但是「路遙知馬力,日久見人心」,事實上,佛光山向農民租地,讓來者可以停車千部以上,佛光山沒有侵占國家一寸土地,佛光山與附近的土地也沒有一寸的糾紛,佛光山所有的建築都是合法,縱有少部分所謂違建,也只是程序違建,不是實質違建。就是在辦手續,只是山區水土保持因這樣而被要求荒廢時日,我們也無可奈何。

當然,後來水利局以及有一些官員,為了我們的主體建築外,還有一些附帶零星地方的建築執照,因為還在送件辦理的程序,或者執照尚未拿到就開放使用,一次又一次的給我們罰款。

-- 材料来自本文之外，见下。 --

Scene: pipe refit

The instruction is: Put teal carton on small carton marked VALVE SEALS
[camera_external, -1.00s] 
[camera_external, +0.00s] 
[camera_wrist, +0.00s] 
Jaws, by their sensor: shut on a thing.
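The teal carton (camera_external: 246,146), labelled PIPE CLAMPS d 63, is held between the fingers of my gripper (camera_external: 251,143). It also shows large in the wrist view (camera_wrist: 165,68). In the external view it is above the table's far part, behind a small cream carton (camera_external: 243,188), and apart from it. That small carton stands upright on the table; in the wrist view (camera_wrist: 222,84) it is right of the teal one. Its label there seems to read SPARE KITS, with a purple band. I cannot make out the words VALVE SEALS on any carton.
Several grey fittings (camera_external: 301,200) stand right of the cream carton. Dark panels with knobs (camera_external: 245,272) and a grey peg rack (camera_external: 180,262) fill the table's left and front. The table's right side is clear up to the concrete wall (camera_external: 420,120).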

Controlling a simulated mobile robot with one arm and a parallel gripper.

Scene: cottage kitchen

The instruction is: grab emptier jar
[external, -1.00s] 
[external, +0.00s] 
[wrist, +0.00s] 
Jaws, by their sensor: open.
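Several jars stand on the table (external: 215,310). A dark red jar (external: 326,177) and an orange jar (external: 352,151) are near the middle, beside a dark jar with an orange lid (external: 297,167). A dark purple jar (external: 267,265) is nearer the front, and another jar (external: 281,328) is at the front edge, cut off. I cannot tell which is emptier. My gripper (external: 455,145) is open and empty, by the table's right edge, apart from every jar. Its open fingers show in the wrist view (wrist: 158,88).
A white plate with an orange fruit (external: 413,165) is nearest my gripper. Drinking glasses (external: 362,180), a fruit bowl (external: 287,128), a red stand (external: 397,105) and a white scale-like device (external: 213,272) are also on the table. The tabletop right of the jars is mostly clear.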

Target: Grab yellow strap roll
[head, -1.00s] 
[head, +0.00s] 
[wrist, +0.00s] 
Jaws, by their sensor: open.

在澳洲、在美國、在大陸,我們同樣建寺院,宗教都受到當地政府的幫助和尊重,在台灣,我們卻經常收到政府的罰款,相互對照之下,究竟是我們政府的問題,還是我們本身發心的錯誤呢?

還有一些不是困難的困難,像是近幾年發生的災害,如:九二一大地震、莫拉克八八風災、印尼海嘯、汶川大地震、日本東北大地震、紐西蘭基督城地震、馬來西亞東海岸水災,到最近的尼泊爾地震等等,我們前往救災醫療,捐建學校、圖書館;此外,寒冬送暖,為獨居老人送餐,捐贈救護車、輪椅給需要的人與單位,為雲水書車買書、募書巡迴偏遠學校、地區,推廣全民閱讀,甚至我們也為八八風災暫居在佛光山的耶穌教徒,請牧師、修女前來為他們布教,尊重他們的信仰,讓他們心靈得到依靠、撫慰等等,這些,可以做得到的,也都不為困難了。

經常有人說,佛光山商業化;其實,佛光山有「非佛不作」的原則,從來就沒有賺錢的事業,辦佛學院,要給學生穿衣、吃飯;辦短期出家、夏令營等等的活動,本身就必須花費許多經費;甚至公益電視台,乃至圖書、報紙、期刊雜誌出版,都是開支浩大,毫無收入的單位;還好,有那麼多善心的信徒幫忙,只要對淨化社會人心有益,儘管「日日難過日日過」,我們也心甘情願,繼續服務了。

所謂「去的就讓它去,來的也會自然來」,佛門是講究因果的,無論什麼事情,在因緣果報裡,還是會有公平對待我們的。你問貧僧困難是怎樣解決?我處理的原則:決不跟你爭強鬥狠,也不跟你謾罵、怨恨,講究通情達理,如此一來,也就沒有是非,不讓人吃虧,我相信「有佛法就有辦法」,也就沒有什麼困難了。

總和的說,佛光山的困難,都是佛祖去解決的,也都是信徒熱心幫忙解決的;我們心生慚愧,暫時享受人間現成的安樂,除了感恩圖報以外,哪敢言說困難呢?